Question

An electric dipole of moment $$\vec{p}=(-\hat{i}-3\hat{j}+2\hat{k})\times 10^{-29}$$ C.m is at the origin $$(0, 0, 0)$$. The electric field due to this dipole at $$\vec{r}=+\hat{i}+3\hat{j}+5{k}$$ (note that $$\vec{r}\cdot \vec{p}=0$$ is parallel to):

Answer 1

Correct option is C. $$(+\hat{i}+3\hat{j}-2\hat{k})$$

Refer above image.

$$\vec{P}=(-\hat {i }-3\hat { j }+2\hat { k})\times 10^{-29}cm$$

position vector $$\vec{r}=\hat { i }+3\hat { j }+5\hat { k }$$

$$\vec{p}.\vec{r}=(-\hat { i}-3\hat { j }+2\hat { k }).(\hat { i }+3\hat { j }+5\hat { k })$$

$$=-1-9+10=0$$

$$\therefore$$ Vectors $$\vec{P}$$ and $$\vec{r}$$ are perpendicular to each other.

From the figure, electric field at $$\vec{r}$$ will be anti-parallel to the direction of $$\vec{p}$$ (The given point is an axial point and electric field at an axial point is anti-parallel to the direction of $$\vec{p}$$)

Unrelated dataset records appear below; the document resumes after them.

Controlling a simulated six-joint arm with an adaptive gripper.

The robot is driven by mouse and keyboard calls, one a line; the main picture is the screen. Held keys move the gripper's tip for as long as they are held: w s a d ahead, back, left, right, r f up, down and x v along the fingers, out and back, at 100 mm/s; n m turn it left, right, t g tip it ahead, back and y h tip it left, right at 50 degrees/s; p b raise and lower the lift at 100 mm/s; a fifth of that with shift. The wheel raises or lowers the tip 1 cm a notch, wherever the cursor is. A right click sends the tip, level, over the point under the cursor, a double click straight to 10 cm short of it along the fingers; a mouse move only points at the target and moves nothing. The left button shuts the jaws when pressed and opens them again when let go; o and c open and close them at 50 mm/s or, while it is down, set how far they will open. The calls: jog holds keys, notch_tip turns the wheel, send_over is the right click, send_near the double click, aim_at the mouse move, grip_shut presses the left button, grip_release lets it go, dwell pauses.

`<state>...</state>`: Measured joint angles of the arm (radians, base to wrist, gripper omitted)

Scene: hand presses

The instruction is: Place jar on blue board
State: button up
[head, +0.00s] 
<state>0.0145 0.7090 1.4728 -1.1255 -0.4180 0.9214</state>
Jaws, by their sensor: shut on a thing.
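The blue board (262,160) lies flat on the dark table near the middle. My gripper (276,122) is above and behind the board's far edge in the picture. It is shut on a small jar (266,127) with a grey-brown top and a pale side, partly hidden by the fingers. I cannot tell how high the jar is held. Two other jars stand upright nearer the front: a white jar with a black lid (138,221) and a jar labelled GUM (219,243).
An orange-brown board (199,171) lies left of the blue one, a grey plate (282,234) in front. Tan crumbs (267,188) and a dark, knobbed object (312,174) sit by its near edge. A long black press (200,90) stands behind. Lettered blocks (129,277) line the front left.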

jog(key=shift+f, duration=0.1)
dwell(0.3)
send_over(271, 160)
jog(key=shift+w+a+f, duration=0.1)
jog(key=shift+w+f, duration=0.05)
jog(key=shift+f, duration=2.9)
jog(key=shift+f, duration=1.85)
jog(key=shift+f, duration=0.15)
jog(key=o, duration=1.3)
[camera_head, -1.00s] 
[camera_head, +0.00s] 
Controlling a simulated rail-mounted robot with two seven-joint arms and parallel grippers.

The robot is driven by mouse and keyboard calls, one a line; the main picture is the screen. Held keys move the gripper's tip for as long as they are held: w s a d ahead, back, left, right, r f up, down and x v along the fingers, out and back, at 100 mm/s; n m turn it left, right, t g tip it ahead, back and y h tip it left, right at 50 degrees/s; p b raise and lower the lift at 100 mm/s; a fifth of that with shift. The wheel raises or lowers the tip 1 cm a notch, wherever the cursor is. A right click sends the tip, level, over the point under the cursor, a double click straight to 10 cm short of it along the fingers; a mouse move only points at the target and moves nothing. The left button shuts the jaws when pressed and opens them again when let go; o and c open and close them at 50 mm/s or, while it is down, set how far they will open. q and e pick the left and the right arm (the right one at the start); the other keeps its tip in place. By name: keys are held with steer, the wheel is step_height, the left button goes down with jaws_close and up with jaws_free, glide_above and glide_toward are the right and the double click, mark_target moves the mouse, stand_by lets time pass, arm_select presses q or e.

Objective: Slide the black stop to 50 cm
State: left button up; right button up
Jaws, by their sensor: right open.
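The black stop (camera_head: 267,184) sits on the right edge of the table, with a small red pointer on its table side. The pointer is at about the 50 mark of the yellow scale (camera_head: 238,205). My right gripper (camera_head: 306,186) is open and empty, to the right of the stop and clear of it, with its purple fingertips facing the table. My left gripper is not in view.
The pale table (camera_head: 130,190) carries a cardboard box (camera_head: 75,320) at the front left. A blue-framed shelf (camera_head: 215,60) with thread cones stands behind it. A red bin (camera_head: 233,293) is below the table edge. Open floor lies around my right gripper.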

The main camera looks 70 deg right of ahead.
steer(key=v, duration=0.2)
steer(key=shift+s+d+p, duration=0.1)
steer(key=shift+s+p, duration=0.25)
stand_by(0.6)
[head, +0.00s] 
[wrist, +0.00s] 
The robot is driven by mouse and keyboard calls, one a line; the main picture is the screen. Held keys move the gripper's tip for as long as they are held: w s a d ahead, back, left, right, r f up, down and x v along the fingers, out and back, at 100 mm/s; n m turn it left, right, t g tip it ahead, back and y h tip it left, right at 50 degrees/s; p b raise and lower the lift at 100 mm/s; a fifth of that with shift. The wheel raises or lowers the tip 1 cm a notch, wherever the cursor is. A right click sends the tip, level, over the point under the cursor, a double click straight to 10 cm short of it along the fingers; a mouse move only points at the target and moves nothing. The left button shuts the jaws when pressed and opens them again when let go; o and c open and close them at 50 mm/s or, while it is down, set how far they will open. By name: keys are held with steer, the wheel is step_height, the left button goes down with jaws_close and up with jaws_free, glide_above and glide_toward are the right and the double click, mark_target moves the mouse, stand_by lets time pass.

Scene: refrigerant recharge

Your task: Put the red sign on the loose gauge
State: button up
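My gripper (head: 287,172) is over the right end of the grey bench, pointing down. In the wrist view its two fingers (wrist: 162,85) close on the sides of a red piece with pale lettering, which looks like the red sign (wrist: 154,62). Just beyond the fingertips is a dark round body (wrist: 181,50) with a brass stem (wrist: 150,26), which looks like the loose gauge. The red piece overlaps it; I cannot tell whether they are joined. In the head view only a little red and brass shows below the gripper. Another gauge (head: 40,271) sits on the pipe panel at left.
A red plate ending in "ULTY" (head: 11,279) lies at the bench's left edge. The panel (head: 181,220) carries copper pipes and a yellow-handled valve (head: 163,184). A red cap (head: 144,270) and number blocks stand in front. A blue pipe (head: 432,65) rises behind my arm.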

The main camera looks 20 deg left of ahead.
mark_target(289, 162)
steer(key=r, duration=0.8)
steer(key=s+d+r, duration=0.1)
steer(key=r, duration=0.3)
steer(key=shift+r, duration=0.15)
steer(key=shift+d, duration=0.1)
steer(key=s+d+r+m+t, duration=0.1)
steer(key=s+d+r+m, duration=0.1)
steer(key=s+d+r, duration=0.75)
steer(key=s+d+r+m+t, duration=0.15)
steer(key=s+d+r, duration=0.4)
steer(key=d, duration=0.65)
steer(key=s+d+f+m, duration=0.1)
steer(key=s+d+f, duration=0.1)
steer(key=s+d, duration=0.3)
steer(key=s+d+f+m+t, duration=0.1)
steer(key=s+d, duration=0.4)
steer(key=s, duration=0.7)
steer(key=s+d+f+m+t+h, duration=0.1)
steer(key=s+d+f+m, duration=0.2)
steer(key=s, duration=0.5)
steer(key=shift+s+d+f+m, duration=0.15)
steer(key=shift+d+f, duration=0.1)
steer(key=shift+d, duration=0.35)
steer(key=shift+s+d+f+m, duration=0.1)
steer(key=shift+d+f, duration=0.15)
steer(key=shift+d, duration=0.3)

$$\therefore \vec{E}=-\lambda\vec{p}$$ where $$\lambda > o$$

$$=-\lambda(- \hat { i }-3 \hat { j }+2 \hat { k })\times 10^{-29}$$

$$=\lambda( \hat { i }+3 \hat { j }-2 \hat { k })\times 10^{-29}$$

$$\therefore \vec{E}$$ is parallel to $$ \hat { i }+3 \hat { j }-2 \hat {k }$$

Option (C) is correct.